Aliya İzzetbegoviç’in “iyi insan olmadan iyi Müslüman olunmaz” sözünü bilmiyorum duydunuz mu? İyi Müslüman olunmadan da tüketim ve zühd gibi dilemmalardan (çelişkilerden) kurtulamayız. Sorunun kökeni tam olarak da işte burada değerli dostlar!

           İslam’ı anlamaya çalışırsak, bu dinin Komünizm ve Kapitalizmden ayrıştığını rahatlıkla söyleyebiliriz. Sorun tam olarak birisi üretimi beceremezken, diğeri de tüketimi aşırı derecede hesapsız kitapsız özendirmektedir.

           Mesele Müslümanların İslam’ı uygulamayıp bu iki canbazın ortasında kah öbürüne kah berikine yönelmesidir. Yani ehveni şer (kötünün iyisi) politikasıyla hareket etmeleridir.  
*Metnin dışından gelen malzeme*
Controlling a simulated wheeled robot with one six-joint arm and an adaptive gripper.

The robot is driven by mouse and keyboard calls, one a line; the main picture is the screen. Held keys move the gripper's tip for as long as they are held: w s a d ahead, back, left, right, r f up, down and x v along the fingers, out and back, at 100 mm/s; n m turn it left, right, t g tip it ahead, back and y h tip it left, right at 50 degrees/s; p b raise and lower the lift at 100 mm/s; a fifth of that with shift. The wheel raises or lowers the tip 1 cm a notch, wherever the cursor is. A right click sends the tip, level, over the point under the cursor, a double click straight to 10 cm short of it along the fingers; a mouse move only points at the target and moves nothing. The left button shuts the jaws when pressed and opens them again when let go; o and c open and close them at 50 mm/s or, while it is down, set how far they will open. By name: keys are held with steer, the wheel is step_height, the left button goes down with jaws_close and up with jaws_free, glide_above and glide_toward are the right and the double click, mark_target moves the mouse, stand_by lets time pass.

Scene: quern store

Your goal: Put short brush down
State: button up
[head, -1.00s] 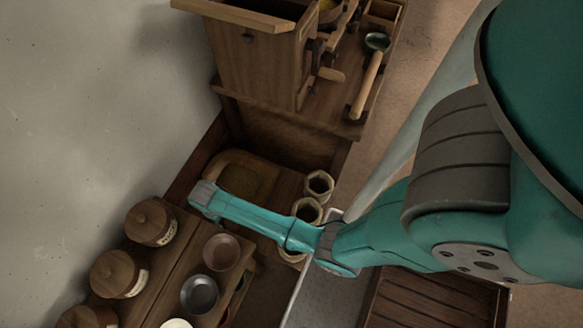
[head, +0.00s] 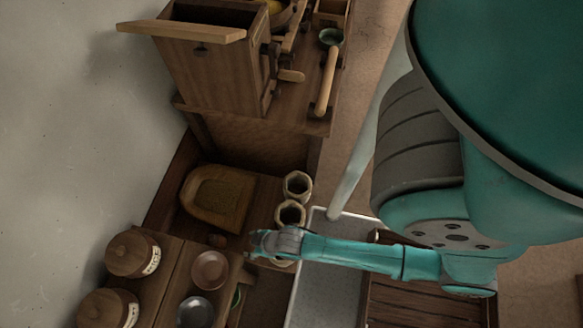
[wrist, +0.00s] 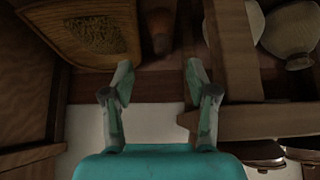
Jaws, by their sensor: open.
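My gripper (wrist: 157,72) is open in the wrist view, with nothing between its two fingers. In the head view my gripper (head: 258,243) is at the left end of my arm, over the lower shelf. A small brown upright thing (wrist: 160,28) stands just beyond the fingertips in the wrist view, apart from them; it looks like the short brush, but I cannot be sure. A small brown thing (head: 217,240) left of my gripper in the head view seems to be the same one. Its lower part is unclear.
A wooden tray with a rounded hollow (head: 217,196) lies behind it. Hexagonal pots (head: 297,186) stand to the right, close to my arm. Lidded jars (head: 133,253) and bowls (head: 210,271) stand on a rack at front left. A wooden cabinet (head: 215,75) is farther back.

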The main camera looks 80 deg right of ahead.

           Şehriban Yalap; “Müslümanların dilemması: tüketim ve zühd.” adlı yazısında önce tüketim alışkanlığımızı eleştirir:

          “Günümüzde en sofistike yani yanıltıcı ve karmaşık şekilde sergilediğimiz davranışların başında tüketim alışkanlığımız gelmektedir. Günün şartlarına uygun, en doğru olanakları oluşturduğunu iddia eden modernizm anlayışı; madde ile mana arasındaki ilişkiyi tahrip etmektedir. Bu tahrip, sanayi devriminde seri üretimin baş gösterip üretilen malların tüketiminin de artması için yapılan çalışmalarla başlayıp hız kazanarak devam etmiştir. Müslümanların da bu tahripten nasiplerini almaları kaçınılmaz olmuştur. Tüketimin son raddesi, kendimizin ve kendi hayatımızın tükendiğini hissettiğimiz raddedir ve insan bu raddede artık zorunlu olarak bir muhasebenin içine düşmektedir.”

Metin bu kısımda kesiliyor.